» **WHAT YOU HAVE TO DO**: Please give the listing again in its entirety, exactly as written.
[BEGIN DATASET EXTRACT]
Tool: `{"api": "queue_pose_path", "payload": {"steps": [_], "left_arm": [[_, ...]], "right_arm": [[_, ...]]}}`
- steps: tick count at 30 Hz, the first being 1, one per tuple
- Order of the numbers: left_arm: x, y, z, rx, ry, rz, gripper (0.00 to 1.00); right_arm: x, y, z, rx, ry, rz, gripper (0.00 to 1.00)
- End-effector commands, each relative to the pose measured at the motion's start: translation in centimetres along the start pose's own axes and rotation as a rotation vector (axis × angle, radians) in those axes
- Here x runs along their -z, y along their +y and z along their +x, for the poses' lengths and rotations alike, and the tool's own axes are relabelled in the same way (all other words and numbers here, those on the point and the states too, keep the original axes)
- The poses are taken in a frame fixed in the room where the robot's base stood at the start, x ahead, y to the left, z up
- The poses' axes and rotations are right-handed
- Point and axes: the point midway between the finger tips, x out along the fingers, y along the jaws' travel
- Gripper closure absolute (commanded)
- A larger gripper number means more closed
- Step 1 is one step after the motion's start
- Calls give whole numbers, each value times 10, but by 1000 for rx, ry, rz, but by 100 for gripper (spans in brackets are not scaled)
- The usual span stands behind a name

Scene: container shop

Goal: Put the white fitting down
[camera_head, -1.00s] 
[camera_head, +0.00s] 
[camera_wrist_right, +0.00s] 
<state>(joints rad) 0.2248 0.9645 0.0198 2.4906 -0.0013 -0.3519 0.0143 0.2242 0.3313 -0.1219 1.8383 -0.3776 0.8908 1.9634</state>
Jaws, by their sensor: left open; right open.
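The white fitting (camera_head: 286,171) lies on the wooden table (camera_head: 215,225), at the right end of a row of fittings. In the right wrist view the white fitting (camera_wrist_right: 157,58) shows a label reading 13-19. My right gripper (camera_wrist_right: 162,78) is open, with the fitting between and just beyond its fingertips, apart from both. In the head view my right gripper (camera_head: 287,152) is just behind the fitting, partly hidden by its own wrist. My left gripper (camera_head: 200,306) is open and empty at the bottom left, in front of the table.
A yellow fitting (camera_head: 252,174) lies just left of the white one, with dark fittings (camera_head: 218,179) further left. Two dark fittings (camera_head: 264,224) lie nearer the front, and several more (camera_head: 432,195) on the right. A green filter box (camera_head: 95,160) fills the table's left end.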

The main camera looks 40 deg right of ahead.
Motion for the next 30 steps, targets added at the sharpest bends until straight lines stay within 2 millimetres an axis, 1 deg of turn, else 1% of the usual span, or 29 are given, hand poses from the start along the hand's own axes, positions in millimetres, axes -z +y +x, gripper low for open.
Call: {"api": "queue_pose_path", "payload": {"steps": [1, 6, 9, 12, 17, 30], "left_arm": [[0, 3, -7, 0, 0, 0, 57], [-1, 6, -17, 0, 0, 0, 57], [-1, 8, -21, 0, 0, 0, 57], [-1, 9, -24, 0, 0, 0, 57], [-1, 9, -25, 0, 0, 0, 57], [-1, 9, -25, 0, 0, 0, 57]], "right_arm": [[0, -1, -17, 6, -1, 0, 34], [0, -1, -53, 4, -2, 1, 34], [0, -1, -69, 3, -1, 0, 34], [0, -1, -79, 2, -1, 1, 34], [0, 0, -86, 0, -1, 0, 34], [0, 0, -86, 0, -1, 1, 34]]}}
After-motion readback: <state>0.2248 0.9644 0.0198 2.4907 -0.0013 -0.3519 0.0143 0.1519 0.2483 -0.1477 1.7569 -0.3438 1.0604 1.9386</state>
[END DATASET EXTRACT]
» **RESULT FOR THIS EXERCISE**:
Tool: `{"api": "queue_pose_path", "payload": {"steps": [_], "left_arm": [[_, ...]], "right_arm": [[_, ...]]}}`
- steps: tick count at 30 Hz, the first being 1, one per tuple
- Order of the numbers: left_arm: x, y, z, rx, ry, rz, gripper (0.00 to 1.00); right_arm: x, y, z, rx, ry, rz, gripper (0.00 to 1.00)
- End-effector commands, each relative to the pose measured at the motion's start: translation in centimetres along the start pose's own axes and rotation as a rotation vector (axis × angle, radians) in those axes
- Here x runs along their -z, y along their +y and z along their +x, for the poses' lengths and rotations alike, and the tool's own axes are relabelled in the same way (all other words and numbers here, those on the point and the states too, keep the original axes)
- The poses are taken in a frame fixed in the room where the robot's base stood at the start, x ahead, y to the left, z up
- The poses' axes and rotations are right-handed
- Point and axes: the point midway between the finger tips, x out along the fingers, y along the jaws' travel
- Gripper closure absolute (commanded)
- A larger gripper number means more closed
- Step 1 is one step after the motion's start
- Calls give whole numbers, each value times 10, but by 1000 for rx, ry, rz, but by 100 for gripper (spans in brackets are not scaled)
- The usual span stands behind a name

Scene: container shop

Goal: Put the white fitting down
[camera_head, -1.00s] 
[camera_head, +0.00s] 
[camera_wrist_right, +0.00s] 
<state>(joints rad) 0.2248 0.9645 0.0198 2.4906 -0.0013 -0.3519 0.0143 0.2242 0.3313 -0.1219 1.8383 -0.3776 0.8908 1.9634</state>
Jaws, by their sensor: left open; right open.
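The white fitting (camera_head: 286,171) lies on the wooden table (camera_head: 215,225), at the right end of a row of fittings. In the right wrist view the white fitting (camera_wrist_right: 157,58) shows a label reading 13-19. My right gripper (camera_wrist_right: 162,78) is open, with the fitting between and just beyond its fingertips, apart from both. In the head view my right gripper (camera_head: 287,152) is just behind the fitting, partly hidden by its own wrist. My left gripper (camera_head: 200,306) is open and empty at the bottom left, in front of the table.
A yellow fitting (camera_head: 252,174) lies just left of the white one, with dark fittings (camera_head: 218,179) further left. Two dark fittings (camera_head: 264,224) lie nearer the front, and several more (camera_head: 432,195) on the right. A green filter box (camera_head: 95,160) fills the table's left end.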

The main camera looks 40 deg right of ahead.
Motion for the next 30 steps, targets added at the sharpest bends until straight lines stay within 2 millimetres an axis, 1 deg of turn, else 1% of the usual span, or 29 are given, hand poses from the start along the hand's own axes, positions in millimetres, axes -z +y +x, gripper low for open.
Call: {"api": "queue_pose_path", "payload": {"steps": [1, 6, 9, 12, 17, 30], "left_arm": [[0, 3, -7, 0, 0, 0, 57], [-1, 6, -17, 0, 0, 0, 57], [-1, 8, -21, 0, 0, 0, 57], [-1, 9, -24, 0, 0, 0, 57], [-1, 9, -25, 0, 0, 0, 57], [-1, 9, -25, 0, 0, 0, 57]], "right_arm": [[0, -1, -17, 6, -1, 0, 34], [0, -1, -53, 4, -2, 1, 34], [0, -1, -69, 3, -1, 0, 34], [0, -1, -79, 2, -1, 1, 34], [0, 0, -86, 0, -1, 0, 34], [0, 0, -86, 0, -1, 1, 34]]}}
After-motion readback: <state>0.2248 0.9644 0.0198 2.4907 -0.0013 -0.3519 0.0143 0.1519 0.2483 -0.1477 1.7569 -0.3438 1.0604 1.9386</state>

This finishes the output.